Data records
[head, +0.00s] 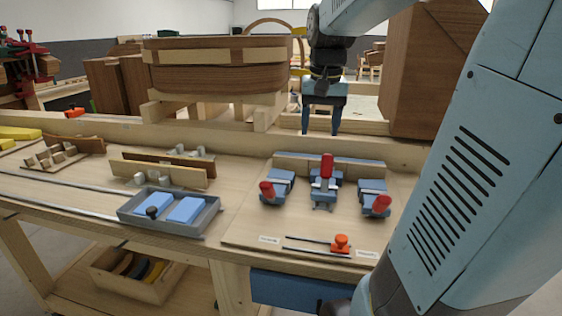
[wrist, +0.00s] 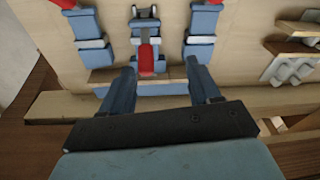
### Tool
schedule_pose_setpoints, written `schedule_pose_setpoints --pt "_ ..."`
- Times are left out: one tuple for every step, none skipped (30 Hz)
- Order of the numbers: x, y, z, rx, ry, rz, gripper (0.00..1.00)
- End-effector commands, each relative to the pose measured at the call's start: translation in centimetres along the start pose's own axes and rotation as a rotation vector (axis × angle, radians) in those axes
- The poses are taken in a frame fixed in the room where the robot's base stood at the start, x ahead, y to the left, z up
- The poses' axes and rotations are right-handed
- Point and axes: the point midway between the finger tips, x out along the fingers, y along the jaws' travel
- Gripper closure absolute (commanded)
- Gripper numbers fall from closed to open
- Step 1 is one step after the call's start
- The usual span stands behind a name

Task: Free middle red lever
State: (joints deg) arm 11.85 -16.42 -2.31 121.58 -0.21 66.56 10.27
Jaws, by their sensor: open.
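The middle red lever (head: 327,165) stands upright on its blue-grey clamp (head: 324,190), at the back of the board. In the wrist view the lever (wrist: 146,57) lies between the lines of my two fingers. My gripper (head: 320,132) is open and empty, pointing down above and behind the clamps. In the wrist view my gripper (wrist: 160,68) has its fingers wide apart, not visibly touching the lever. The left red lever (head: 267,190) and right red lever (head: 380,205) tilt down toward the front on their own clamps.
A wooden strip (head: 290,160) runs behind the clamps. A grey tray (head: 128,217) with blue blocks sits to the left. A small orange-red clamp (head: 341,243) lies on a rod in front. A large wooden block (head: 420,75) stands at the back right.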

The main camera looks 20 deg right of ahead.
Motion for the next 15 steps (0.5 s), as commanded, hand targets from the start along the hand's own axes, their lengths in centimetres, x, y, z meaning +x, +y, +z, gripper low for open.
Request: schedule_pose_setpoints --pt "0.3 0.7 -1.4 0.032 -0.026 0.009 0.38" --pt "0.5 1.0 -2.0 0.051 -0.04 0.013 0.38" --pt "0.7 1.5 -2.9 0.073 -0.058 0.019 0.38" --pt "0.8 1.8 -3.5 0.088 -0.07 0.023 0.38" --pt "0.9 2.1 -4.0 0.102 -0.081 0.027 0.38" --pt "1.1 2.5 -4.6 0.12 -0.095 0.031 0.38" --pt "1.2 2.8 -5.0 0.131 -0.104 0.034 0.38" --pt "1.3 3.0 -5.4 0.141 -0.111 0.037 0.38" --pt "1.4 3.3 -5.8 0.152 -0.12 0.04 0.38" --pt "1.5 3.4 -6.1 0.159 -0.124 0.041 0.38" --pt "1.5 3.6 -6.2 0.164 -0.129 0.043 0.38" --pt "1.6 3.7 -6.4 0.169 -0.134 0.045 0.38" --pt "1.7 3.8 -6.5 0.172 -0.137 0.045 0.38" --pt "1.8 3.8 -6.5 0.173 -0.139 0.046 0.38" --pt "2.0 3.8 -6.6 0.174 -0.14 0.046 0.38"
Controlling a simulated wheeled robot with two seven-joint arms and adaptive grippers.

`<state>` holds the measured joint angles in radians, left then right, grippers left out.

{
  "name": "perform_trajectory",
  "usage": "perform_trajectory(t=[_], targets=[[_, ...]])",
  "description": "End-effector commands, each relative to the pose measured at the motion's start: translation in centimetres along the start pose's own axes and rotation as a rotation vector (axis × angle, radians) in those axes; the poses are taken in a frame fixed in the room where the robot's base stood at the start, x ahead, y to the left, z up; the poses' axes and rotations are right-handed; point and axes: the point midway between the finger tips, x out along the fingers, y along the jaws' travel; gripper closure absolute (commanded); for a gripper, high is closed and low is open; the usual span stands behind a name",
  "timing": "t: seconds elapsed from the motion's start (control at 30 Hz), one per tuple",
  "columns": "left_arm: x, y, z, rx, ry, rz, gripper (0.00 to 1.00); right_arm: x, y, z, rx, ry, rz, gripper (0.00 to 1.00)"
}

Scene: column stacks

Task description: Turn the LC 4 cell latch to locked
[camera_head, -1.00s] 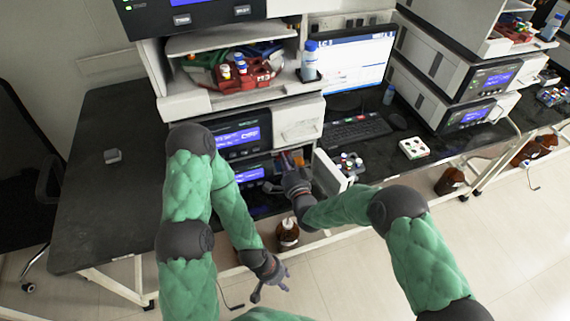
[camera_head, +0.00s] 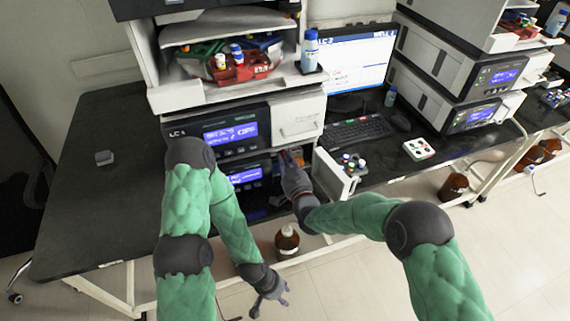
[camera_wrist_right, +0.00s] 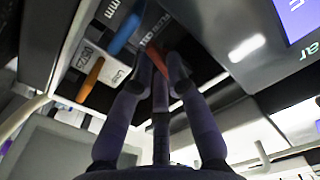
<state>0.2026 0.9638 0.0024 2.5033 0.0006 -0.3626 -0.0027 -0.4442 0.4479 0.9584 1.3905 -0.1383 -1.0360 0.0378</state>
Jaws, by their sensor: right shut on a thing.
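The LC 4 stack (camera_head: 215,130) stands left of the monitor, with lit blue screens. My right gripper (camera_head: 286,158) reaches into its open lower front. In the right wrist view my right gripper (camera_wrist_right: 160,68) is shut on a red-orange lever, the cell latch (camera_wrist_right: 155,60), beside lettering that seems to read "cell". Its fingers hide part of the latch, so its exact angle is hard to tell. A blue lever (camera_wrist_right: 125,28) and an orange lever (camera_wrist_right: 90,80) are close by on the left. My left gripper (camera_head: 269,303) hangs empty and open, low in front of the bench.
An open white door or drawer with colored vial caps (camera_head: 340,178) juts out just right of my right gripper. A brown bottle (camera_head: 287,242) stands below. A keyboard (camera_head: 350,132) and a white tray (camera_head: 419,149) lie on the bench. The left bench top (camera_head: 110,200) is mostly clear.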

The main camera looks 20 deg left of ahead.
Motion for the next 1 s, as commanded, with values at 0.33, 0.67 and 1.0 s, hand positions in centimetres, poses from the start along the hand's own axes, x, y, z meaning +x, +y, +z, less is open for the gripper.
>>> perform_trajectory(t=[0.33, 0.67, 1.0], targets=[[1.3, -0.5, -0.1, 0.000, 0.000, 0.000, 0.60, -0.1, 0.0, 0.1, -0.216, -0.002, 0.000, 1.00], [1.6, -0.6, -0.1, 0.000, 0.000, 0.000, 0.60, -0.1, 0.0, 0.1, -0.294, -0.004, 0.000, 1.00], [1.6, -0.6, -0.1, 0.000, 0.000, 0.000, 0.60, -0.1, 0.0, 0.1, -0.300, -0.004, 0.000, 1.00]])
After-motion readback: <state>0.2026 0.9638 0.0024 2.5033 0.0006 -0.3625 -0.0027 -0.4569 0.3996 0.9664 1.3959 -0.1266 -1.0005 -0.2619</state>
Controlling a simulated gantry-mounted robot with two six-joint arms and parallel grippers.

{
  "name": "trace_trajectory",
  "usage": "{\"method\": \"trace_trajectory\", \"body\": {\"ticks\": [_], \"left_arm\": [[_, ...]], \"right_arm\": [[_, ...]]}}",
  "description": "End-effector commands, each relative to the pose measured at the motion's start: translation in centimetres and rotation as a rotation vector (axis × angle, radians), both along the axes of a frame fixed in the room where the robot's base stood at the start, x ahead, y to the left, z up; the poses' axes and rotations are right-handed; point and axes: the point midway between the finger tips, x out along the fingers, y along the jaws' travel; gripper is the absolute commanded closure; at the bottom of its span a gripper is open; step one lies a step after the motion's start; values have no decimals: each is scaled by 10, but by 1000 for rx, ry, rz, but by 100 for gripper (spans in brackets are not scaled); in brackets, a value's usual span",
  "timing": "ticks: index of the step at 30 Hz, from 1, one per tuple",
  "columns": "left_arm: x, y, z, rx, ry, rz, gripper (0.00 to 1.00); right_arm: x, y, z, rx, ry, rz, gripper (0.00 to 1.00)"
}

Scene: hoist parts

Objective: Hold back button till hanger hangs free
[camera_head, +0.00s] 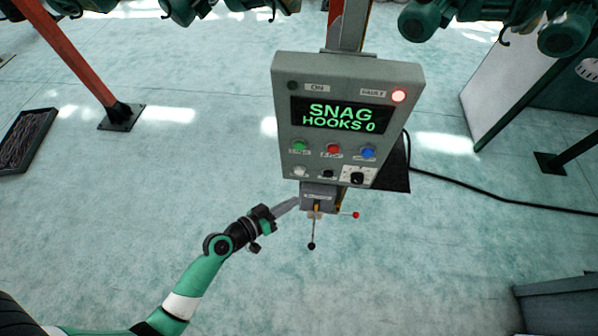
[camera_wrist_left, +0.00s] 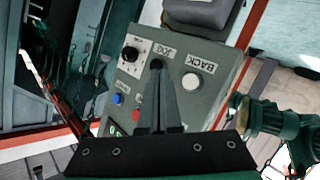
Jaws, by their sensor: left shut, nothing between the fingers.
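The grey control panel (camera_head: 326,151) has a lit display (camera_head: 341,117) reading "SNAG HOOKS 0". The white back button (camera_head: 300,171) is at its lower left; in the left wrist view the button (camera_wrist_left: 191,81) lies beside its "BACK" label, to the right of my fingertips, and is uncovered. My left gripper (camera_head: 290,206) is shut and empty, just below the panel's lower left. In the left wrist view its fingers (camera_wrist_left: 157,70) overlap the black jog button; whether they touch it I cannot tell. My right gripper is not in view. I cannot make out which part is the hanger.
A red fault lamp (camera_head: 399,96) glows on the panel. Levers with a red ball (camera_head: 356,215) and a black ball (camera_head: 311,246) stick out below it. Green hoists (camera_head: 566,33) with hooks hang along the top. A black cable (camera_head: 500,197) runs right; the floor around is mostly clear.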

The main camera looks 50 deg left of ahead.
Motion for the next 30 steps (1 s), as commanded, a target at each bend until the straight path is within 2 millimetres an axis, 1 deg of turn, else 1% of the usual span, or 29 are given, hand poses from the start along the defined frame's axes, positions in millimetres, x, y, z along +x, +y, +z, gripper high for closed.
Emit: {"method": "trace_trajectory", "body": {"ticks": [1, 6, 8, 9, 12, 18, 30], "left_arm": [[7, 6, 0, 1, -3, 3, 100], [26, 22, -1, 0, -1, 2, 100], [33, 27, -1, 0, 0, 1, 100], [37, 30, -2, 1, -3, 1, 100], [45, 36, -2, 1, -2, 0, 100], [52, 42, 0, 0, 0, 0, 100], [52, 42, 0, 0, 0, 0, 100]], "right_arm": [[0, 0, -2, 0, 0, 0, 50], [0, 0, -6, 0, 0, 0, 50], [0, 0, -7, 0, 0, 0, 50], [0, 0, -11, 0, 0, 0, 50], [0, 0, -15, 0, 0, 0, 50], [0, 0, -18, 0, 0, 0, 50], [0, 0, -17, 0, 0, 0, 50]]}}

What to work on: Write down exactly what the lines above say, from the line holding "[camera_wrist_right, +0.00s]" through the line holding "<state>0.2026 0.9638 0.0024 2.5033 0.0006 -0.3626", and nothing more. Do not copy the pictures.

The response:
[camera_wrist_right, +0.00s] 
<state>0.2026 0.9638 0.0024 2.5033 0.0006 -0.3626 -0.0027 -0.4442 0.4479 0.9584 1.3905 -0.1383 -1.0360 0.0378</state>

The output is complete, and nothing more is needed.